Prosecutors requested the same sentence for Sarkozy's codefendants — his lawyer and friend Thierry Herzog and magistrate Gilbert Azibert. All three denied wrongdoing.
Defense lawyers will speak on Wednesday and Thursday. The verdict is expected at a later date.
It’s the first time Sarkozy, president from 2007-2012, is facing trial, though the conservative politician is the target of multiple investigations.
Sarkozy and Herzog are suspected of promising Azibert a job in Monaco in exchange for leaking confidential information about an investigation into suspected illegal financing in the 2007 presidential campaign.
The trial is focusing on wiretapped phone conversations held in February 2014 by Sarkozy and Herzog, who were communicating via secret mobile phones registered to the alias name of “Paul Bismuth.”
“I’ll help him,” Sarkozy could be heard saying in one of those discussions about Azibert.
The magistrate never got the job and retired later that year.

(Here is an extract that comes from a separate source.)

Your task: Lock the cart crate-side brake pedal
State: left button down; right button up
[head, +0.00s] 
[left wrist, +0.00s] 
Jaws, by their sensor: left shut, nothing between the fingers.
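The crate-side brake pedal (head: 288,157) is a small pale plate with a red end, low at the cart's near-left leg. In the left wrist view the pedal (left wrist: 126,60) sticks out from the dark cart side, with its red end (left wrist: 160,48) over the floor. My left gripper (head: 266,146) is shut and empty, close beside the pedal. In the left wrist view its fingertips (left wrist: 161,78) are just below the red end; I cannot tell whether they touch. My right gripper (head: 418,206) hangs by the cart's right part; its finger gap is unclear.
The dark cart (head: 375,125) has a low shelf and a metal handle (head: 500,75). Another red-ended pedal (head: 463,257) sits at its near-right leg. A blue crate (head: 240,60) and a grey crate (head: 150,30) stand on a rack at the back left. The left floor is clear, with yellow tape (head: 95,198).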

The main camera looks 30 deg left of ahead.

“I have has never committed any act of corruption — never," Sarkozy told the court Monday. He acknowledged giving “a little help” to many people as part as his political career without malicious intent.
Prosecutors argued that a “corruption pact” had been reached. Under French law, as soon as a deal has been offered, it constitutes a criminal offence even if the promises haven’t been fulfilled.
Sarkozy withdrew from active politics after failing to be chosen as his conservative party’s presidential candidate for France’s 2017 election, won by Emmanuel Macron.